* **THE INPUT**

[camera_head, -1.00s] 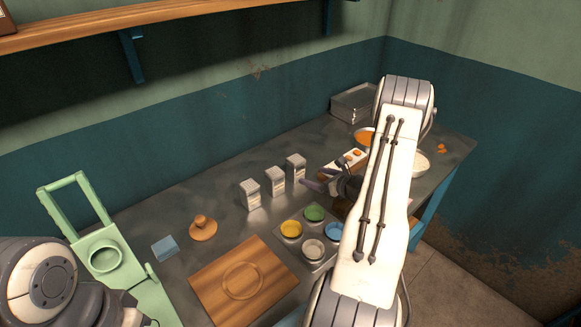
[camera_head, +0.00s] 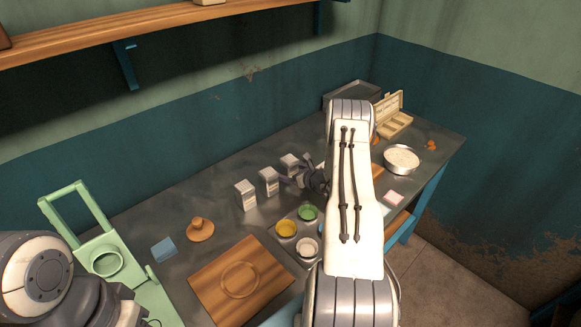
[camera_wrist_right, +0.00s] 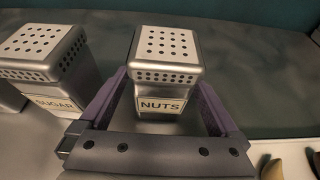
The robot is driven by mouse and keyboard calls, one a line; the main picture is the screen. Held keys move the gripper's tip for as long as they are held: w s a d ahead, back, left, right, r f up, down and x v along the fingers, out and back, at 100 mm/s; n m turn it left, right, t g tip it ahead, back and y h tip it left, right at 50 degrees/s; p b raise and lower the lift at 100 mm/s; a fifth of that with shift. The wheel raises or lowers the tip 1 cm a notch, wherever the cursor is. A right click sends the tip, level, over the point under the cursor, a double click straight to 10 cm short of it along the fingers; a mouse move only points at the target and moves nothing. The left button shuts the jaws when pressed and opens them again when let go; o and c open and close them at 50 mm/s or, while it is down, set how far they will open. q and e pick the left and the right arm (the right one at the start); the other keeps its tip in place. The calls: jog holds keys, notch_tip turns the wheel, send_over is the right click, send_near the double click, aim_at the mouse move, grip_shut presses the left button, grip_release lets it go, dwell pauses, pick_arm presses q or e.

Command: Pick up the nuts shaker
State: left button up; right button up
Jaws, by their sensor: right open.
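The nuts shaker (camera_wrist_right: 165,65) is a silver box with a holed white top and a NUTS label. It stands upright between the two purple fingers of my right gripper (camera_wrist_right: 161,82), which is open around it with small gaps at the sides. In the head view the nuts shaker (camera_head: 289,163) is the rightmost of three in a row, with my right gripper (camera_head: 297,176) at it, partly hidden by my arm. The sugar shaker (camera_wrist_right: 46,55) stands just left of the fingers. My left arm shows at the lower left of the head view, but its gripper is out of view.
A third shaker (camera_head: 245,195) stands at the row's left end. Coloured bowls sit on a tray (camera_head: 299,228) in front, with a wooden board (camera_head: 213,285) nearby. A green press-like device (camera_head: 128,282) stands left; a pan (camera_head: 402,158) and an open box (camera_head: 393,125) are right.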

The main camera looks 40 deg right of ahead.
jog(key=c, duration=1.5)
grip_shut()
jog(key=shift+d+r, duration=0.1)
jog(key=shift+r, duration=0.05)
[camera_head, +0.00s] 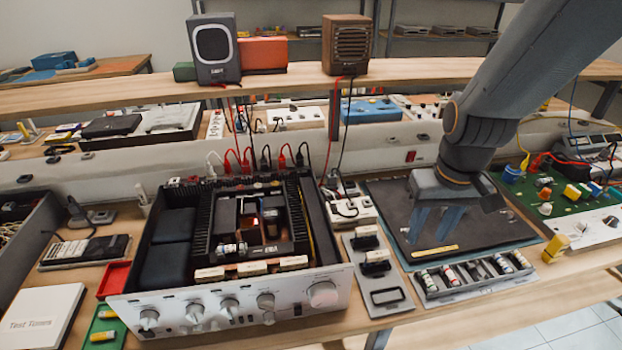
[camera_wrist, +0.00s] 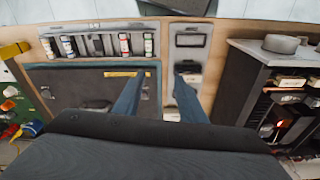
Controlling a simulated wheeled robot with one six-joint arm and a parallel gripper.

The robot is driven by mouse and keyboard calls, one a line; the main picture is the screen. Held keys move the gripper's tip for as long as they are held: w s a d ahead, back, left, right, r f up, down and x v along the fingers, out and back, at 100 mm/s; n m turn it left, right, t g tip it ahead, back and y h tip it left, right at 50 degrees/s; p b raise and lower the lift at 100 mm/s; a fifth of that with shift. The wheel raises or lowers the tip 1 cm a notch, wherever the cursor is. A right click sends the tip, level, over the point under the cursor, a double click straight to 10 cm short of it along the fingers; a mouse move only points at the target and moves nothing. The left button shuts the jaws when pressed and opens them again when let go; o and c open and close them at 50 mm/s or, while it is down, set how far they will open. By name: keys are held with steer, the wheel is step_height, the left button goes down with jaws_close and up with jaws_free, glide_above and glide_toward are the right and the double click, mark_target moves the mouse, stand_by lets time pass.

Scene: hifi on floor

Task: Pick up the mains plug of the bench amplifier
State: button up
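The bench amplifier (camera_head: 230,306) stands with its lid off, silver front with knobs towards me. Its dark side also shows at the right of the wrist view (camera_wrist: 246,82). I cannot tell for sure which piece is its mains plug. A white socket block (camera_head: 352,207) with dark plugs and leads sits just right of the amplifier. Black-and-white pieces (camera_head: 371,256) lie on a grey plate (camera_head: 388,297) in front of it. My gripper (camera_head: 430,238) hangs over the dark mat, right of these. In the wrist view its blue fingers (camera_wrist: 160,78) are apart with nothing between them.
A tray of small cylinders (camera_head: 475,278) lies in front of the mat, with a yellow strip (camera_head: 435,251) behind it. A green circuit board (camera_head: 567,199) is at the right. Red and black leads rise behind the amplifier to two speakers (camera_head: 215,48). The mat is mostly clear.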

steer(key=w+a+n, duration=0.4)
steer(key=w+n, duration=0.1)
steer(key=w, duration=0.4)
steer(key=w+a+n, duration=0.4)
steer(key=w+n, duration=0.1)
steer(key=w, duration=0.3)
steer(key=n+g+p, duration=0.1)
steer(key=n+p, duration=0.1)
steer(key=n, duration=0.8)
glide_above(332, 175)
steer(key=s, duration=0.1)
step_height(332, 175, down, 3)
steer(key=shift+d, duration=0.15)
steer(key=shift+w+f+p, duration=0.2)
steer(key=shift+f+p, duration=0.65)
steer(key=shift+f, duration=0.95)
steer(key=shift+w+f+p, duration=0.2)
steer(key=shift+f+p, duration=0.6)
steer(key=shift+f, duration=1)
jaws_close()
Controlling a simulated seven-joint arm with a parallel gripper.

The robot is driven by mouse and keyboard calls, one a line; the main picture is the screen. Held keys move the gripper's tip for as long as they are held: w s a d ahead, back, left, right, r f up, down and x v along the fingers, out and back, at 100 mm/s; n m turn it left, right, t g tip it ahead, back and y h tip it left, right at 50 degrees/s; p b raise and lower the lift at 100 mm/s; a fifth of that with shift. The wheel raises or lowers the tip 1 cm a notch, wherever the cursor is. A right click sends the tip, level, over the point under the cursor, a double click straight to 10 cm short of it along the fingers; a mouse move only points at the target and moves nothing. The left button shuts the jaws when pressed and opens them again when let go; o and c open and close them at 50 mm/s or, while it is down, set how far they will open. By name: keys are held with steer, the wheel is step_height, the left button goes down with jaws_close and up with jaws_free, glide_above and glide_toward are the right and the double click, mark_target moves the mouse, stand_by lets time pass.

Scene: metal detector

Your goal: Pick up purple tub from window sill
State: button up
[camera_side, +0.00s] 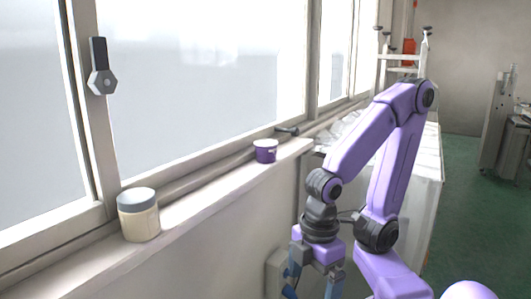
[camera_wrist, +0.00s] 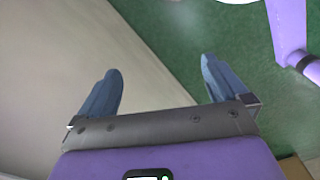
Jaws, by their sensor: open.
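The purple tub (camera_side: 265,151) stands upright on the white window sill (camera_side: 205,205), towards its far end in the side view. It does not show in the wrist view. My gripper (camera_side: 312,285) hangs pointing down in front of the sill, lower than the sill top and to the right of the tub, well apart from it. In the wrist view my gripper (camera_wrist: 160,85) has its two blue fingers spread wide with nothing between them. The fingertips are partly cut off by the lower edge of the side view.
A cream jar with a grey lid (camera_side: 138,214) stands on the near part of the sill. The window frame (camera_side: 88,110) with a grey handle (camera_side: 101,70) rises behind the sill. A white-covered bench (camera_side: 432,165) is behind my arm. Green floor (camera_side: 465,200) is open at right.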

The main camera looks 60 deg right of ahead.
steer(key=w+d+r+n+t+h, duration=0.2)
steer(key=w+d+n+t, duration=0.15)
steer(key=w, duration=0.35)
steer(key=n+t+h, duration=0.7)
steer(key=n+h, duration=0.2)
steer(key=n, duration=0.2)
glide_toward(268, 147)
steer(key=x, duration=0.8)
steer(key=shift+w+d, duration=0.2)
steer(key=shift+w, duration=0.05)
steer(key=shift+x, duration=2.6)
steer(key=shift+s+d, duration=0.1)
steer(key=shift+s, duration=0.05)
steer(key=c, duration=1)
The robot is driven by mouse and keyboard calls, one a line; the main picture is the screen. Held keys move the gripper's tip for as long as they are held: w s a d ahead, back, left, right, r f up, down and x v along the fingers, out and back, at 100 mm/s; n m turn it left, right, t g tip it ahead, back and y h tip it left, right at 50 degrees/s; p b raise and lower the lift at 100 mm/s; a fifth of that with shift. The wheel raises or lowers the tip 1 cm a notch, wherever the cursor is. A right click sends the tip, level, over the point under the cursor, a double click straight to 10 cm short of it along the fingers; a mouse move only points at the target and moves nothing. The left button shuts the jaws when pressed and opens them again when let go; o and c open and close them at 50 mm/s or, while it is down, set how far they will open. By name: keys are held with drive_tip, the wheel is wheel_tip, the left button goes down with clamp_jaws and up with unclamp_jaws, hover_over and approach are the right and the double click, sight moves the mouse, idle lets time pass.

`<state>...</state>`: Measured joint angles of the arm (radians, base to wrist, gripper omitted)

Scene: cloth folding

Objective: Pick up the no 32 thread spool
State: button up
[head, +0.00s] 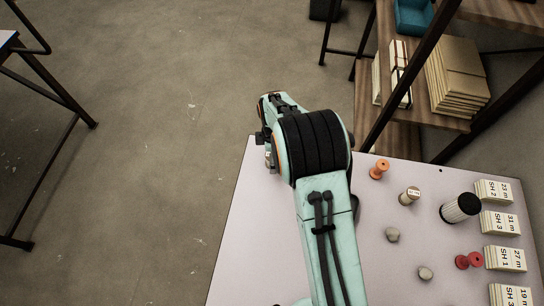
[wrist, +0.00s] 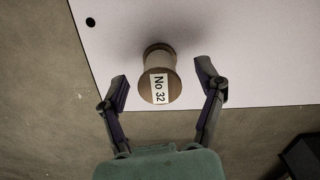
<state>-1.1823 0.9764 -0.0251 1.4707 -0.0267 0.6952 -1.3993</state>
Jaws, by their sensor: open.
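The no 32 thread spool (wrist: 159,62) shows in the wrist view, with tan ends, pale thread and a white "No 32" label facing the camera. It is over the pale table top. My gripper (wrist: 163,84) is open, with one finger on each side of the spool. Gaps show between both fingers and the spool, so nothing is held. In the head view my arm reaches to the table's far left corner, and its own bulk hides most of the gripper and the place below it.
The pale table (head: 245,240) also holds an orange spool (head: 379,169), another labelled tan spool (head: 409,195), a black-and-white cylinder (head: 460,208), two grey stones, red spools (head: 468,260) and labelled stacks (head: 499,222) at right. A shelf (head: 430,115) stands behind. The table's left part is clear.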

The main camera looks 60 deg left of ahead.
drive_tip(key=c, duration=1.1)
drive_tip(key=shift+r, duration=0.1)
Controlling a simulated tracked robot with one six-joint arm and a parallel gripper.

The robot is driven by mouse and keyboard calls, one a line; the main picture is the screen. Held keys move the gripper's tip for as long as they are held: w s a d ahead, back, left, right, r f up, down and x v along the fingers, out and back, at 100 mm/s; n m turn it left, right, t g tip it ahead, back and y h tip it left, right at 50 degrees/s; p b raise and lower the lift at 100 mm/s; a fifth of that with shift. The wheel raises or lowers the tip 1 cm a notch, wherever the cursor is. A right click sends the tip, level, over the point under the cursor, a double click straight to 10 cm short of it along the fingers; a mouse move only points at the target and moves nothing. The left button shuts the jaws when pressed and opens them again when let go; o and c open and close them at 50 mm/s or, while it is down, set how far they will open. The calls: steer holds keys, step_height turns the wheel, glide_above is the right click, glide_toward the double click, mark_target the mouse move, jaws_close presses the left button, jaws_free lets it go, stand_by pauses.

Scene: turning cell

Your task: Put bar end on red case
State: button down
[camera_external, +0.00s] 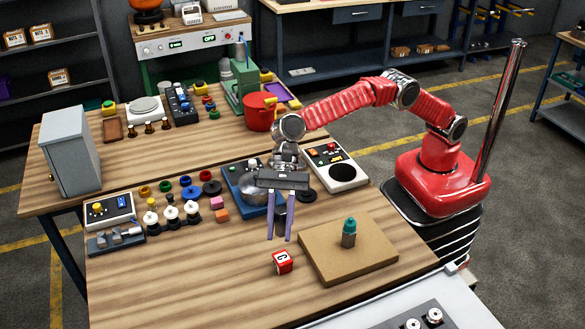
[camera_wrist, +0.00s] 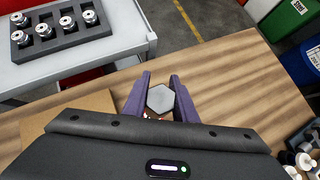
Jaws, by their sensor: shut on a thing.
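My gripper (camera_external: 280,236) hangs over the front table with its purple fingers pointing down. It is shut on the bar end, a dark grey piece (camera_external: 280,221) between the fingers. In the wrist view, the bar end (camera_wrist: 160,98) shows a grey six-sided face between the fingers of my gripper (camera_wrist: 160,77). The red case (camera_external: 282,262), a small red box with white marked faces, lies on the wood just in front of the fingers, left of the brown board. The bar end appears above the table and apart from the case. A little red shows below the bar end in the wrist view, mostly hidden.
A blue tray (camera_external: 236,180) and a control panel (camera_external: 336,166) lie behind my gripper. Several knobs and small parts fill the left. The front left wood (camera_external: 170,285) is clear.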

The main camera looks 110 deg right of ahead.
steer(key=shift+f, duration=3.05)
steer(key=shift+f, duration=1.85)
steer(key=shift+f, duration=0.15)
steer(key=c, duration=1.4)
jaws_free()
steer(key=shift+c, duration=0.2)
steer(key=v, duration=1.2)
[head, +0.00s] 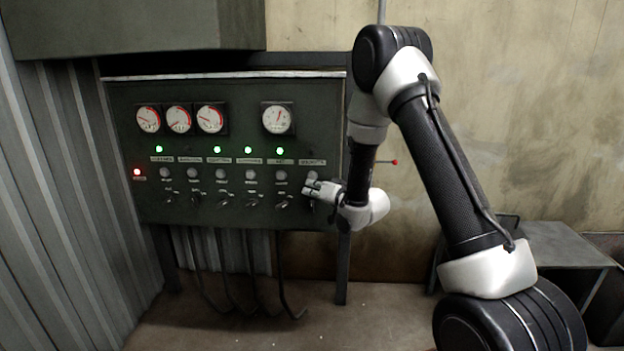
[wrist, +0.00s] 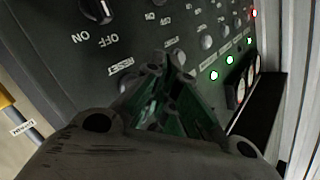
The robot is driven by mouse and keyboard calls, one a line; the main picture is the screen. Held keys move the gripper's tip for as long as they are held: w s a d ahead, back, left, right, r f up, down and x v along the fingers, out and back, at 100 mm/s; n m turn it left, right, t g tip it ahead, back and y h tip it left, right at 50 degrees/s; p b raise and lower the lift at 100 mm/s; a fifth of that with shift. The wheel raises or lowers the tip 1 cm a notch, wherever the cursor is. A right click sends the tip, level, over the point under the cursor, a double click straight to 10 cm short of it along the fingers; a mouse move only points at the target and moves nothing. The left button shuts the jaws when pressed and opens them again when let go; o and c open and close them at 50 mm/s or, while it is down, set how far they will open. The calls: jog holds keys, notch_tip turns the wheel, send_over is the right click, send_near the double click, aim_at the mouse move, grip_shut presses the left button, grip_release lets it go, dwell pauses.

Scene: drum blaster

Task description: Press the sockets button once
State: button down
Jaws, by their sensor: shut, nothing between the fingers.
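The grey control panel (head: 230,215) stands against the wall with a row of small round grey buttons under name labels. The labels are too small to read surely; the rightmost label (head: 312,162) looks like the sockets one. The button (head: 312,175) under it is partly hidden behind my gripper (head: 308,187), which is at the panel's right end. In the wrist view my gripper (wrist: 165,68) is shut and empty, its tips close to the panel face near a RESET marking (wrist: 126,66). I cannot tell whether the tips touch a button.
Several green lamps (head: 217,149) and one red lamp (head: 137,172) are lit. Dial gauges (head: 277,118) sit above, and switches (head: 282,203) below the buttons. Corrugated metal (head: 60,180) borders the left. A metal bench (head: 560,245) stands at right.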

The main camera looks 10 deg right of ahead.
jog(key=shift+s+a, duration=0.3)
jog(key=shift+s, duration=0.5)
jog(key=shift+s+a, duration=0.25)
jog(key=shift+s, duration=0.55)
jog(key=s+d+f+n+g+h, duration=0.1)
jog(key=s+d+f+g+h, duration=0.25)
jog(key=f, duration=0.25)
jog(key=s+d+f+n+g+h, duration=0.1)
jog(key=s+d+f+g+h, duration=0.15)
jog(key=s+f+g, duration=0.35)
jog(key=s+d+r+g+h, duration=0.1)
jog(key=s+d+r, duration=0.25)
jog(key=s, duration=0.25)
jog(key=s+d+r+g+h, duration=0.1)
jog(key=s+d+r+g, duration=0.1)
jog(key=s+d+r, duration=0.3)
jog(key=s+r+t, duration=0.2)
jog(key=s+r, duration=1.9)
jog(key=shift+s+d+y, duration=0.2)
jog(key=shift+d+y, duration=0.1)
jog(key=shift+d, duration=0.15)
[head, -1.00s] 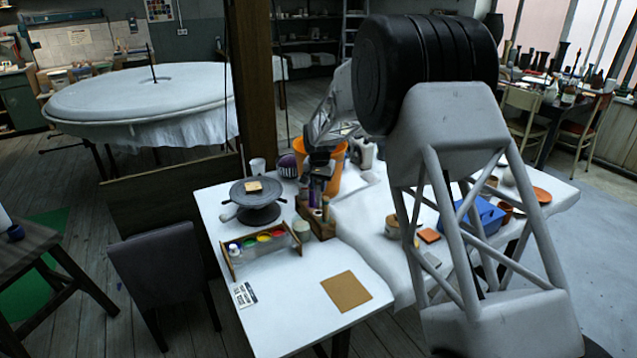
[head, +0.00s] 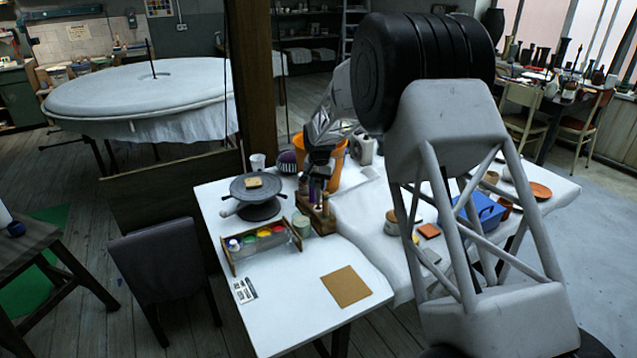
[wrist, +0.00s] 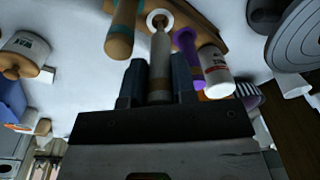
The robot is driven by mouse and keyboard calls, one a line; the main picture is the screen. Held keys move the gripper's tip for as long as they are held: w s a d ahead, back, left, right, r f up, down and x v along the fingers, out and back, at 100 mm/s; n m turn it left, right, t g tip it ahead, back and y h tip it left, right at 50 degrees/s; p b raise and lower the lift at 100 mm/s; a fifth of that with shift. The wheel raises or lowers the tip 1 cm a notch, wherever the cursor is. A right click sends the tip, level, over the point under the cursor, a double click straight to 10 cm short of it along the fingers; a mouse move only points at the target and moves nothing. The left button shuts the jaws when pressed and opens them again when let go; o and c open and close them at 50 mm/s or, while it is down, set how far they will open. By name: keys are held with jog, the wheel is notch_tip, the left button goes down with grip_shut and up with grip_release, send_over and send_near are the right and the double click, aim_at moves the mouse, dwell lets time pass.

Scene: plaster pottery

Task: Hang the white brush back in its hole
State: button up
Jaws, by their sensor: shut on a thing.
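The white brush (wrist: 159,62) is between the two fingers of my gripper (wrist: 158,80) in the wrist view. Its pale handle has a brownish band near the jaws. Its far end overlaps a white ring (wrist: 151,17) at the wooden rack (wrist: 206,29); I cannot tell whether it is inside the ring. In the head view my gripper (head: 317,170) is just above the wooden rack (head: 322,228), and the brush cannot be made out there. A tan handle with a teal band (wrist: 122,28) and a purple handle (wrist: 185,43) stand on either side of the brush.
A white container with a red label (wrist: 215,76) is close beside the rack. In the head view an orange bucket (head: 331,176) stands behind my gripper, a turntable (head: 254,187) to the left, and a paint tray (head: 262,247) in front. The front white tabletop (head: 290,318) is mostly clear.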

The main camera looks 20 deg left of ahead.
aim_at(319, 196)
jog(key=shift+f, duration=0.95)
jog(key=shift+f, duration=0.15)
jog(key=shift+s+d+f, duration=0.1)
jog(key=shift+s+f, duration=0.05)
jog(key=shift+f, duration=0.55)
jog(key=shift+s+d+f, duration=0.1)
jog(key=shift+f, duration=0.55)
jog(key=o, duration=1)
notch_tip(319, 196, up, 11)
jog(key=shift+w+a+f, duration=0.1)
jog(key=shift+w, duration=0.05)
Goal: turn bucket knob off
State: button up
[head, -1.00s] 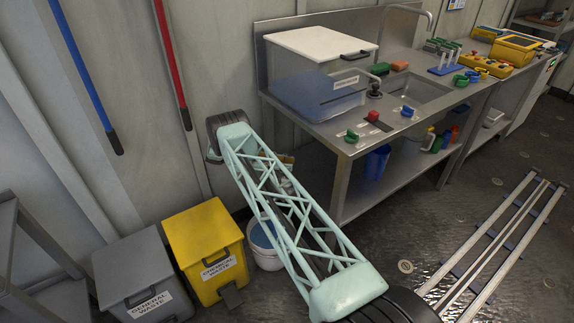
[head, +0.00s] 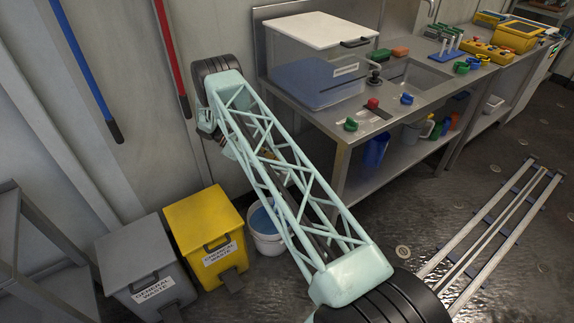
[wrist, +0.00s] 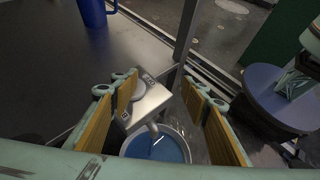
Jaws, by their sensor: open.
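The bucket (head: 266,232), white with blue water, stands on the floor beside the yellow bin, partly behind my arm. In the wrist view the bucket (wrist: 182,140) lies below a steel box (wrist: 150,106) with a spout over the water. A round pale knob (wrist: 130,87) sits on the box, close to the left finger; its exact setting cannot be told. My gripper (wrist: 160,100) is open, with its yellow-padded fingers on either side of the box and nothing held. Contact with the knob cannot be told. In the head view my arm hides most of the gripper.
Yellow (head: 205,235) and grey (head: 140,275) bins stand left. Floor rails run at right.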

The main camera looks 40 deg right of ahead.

* **TASK PROMPT**
Extract and reproduce exactly the lines opening with the line containing "<state>-1.1823 0.9764 -0.0251" and closing with the line containing "Controlling a simulated tracked", inclusive.

* **REPLY**
<state>-1.1823 0.9764 -0.0251 1.4707 -0.0267 0.6952 -1.3993</state>
Jaws, by their sensor: open.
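The no 32 thread spool (wrist: 159,62) shows in the wrist view, with tan ends, pale thread and a white "No 32" label facing the camera. It is over the pale table top. My gripper (wrist: 163,84) is open, with one finger on each side of the spool. Gaps show between both fingers and the spool, so nothing is held. In the head view my arm reaches to the table's far left corner, and its own bulk hides most of the gripper and the place below it.
The pale table (head: 245,240) also holds an orange spool (head: 379,169), another labelled tan spool (head: 409,195), a black-and-white cylinder (head: 460,208), two grey stones, red spools (head: 468,260) and labelled stacks (head: 499,222) at right. A shelf (head: 430,115) stands behind. The table's left part is clear.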

The main camera looks 60 deg left of ahead.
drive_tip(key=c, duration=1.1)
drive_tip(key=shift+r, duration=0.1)
Controlling a simulated tracked robot with one six-joint arm and a parallel gripper.

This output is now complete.